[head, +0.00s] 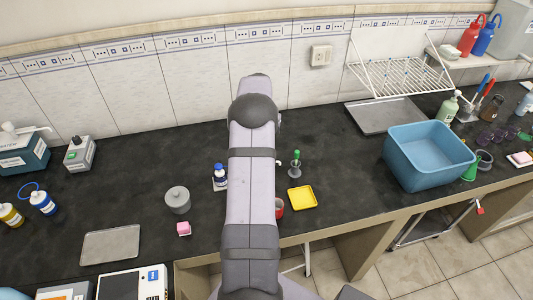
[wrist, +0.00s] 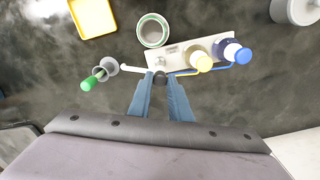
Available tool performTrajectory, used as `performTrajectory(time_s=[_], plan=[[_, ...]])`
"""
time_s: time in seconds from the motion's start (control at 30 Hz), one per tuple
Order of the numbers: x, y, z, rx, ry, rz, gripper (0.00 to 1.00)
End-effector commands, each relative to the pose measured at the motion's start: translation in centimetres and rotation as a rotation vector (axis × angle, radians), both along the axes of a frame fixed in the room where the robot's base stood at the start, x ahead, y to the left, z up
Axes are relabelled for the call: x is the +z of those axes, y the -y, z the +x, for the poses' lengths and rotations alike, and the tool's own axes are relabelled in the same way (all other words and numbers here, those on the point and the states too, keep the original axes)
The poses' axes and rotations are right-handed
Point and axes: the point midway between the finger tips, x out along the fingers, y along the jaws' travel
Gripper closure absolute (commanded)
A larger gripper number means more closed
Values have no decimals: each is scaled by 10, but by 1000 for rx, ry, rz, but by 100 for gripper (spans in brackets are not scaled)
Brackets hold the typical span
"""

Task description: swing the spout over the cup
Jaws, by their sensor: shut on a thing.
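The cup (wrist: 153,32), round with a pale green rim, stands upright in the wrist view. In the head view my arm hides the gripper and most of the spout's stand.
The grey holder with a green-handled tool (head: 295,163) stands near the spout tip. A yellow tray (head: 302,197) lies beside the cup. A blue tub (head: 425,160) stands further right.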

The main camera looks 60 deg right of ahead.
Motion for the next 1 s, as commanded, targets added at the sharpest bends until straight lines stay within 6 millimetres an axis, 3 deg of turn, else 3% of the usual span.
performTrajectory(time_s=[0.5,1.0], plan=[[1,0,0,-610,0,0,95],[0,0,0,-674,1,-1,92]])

========================================================================

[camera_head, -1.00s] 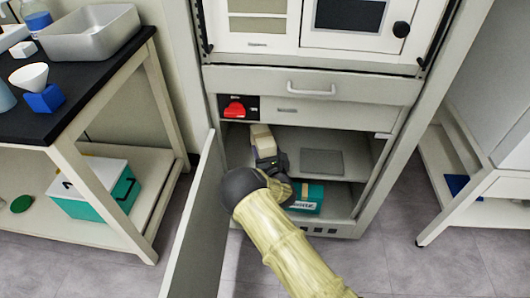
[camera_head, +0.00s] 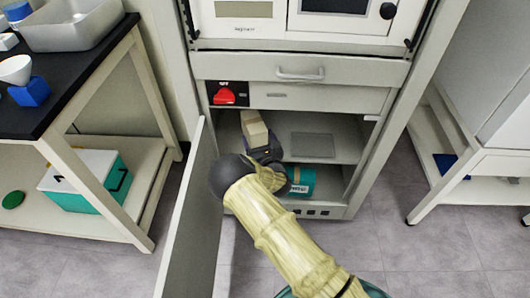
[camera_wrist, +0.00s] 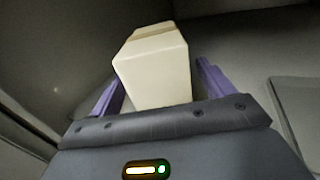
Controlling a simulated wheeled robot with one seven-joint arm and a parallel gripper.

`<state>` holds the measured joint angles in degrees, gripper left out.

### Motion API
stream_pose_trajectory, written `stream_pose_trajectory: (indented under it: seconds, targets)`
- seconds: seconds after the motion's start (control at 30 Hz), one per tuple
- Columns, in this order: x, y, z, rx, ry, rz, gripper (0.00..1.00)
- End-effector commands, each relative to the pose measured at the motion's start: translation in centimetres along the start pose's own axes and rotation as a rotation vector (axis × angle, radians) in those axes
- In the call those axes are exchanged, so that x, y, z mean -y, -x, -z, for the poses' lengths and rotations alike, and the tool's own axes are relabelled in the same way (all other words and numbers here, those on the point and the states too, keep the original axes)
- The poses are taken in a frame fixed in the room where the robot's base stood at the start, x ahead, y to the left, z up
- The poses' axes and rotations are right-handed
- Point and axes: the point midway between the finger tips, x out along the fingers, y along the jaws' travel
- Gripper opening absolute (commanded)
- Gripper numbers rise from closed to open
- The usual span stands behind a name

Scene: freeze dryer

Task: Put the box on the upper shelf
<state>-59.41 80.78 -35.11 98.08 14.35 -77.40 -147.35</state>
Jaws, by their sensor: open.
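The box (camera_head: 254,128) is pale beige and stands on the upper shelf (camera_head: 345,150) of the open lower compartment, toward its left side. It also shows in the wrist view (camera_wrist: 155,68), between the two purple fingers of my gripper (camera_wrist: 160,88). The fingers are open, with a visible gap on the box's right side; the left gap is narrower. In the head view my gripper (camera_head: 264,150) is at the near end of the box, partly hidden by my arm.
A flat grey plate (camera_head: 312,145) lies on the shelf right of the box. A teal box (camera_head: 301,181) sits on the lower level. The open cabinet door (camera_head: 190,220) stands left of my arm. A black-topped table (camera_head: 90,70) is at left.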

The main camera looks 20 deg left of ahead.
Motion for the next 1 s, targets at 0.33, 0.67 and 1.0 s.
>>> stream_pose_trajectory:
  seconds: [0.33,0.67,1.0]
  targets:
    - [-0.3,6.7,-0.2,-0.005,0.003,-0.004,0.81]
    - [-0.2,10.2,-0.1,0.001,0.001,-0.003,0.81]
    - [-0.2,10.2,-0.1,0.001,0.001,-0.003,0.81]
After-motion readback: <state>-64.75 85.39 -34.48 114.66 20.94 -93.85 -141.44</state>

========================================================================

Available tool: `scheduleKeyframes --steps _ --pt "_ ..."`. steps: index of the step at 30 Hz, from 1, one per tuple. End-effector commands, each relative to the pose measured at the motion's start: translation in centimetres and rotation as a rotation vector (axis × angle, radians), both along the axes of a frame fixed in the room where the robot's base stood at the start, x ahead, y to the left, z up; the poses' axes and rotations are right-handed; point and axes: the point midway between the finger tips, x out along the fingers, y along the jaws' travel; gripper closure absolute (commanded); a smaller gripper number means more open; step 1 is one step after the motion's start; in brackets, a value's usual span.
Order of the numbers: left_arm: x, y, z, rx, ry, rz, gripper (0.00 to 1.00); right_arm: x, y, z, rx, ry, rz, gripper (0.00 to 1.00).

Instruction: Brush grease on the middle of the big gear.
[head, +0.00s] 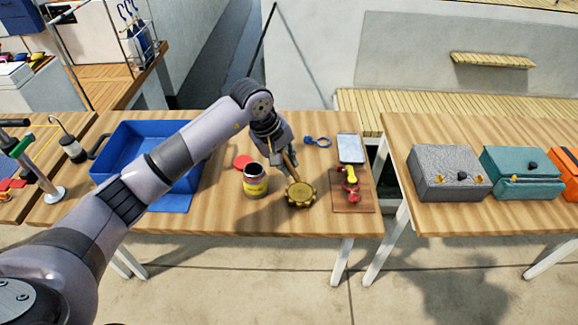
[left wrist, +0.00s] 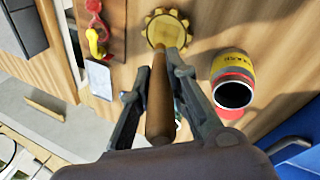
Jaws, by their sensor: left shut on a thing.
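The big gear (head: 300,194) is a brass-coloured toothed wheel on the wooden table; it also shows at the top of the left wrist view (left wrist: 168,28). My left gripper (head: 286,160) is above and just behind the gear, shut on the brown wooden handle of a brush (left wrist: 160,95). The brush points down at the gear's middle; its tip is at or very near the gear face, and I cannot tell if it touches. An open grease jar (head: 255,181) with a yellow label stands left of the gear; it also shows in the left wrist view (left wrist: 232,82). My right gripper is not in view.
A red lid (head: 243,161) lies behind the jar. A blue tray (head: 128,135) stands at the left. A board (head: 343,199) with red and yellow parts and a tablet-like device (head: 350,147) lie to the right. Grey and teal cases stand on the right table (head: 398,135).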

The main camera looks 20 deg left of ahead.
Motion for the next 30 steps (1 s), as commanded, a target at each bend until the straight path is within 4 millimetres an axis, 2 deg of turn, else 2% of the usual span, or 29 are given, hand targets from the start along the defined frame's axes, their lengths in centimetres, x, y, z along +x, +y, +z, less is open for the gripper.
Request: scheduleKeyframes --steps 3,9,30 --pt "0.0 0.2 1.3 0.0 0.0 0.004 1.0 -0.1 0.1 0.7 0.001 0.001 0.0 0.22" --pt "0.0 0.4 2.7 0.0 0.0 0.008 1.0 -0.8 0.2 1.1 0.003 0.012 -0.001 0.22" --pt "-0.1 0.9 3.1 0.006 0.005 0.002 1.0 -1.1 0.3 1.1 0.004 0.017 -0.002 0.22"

========================================================================

- _Aim_: Above are the entries. Output exactly the lines beginning with the line that has "- In the call" and ending with the line that has "- The poses'".

- _Output_:
- In the call those axes are exchanged, so that x, y, z mean -y, -x, -z, for the poses' lengths and rotations alike, and the tool's own axes are relabelled in the same way (all other words and numbers here, those on the point and the states too, keep the original axes)
- The poses are taken in a frame fixed in the room where the robot's base stood at the start, x ahead, y to the left, z up
- The poses' axes and rotations are right-handed

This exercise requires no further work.